Instruction – Copy the full set of lines exactly as given.

════════════════════

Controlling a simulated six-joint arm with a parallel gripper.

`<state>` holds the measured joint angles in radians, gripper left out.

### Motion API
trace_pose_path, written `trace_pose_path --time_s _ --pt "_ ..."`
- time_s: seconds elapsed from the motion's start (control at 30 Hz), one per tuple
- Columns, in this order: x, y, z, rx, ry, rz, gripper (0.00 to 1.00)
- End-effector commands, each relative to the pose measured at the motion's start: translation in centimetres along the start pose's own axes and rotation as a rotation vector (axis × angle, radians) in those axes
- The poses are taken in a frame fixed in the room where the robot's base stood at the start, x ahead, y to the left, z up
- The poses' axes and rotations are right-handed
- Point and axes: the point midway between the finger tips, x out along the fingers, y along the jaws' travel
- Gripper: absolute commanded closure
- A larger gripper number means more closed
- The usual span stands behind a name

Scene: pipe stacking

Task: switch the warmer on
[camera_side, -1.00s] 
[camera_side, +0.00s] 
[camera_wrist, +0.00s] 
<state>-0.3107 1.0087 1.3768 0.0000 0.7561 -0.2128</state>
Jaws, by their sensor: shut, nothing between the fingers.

════════════════════

Full output –
Controlling a simulated six-joint arm with a parallel gripper.

`<state>` holds the measured joint angles in radians, gripper left out.

### Motion API
trace_pose_path, written `trace_pose_path --time_s _ --pt "_ ..."`
- time_s: seconds elapsed from the motion's start (control at 30 Hz), one per tuple
- Columns, in this order: x, y, z, rx, ry, rz, gripper (0.00 to 1.00)
- End-effector commands, each relative to the pose measured at the motion's start: translation in centimetres along the start pose's own axes and rotation as a rotation vector (axis × angle, radians) in those axes
- The poses are taken in a frame fixed in the room where the robot's base stood at the start, x ahead, y to the left, z up
- The poses' axes and rotations are right-handed
- Point and axes: the point midway between the finger tips, x out along the fingers, y along the jaws' travel
- Gripper: absolute commanded closure
- A larger gripper number means more closed
- The usual span stands behind a name

Scene: pipe stacking

Task: switch the warmer on
[camera_side, -1.00s] 
[camera_side, +0.00s] 
[camera_wrist, +0.00s] 
<state>-0.3107 1.0087 1.3768 0.0000 0.7561 -0.2128</state>
Jaws, by their sensor: shut, nothing between the fingers.

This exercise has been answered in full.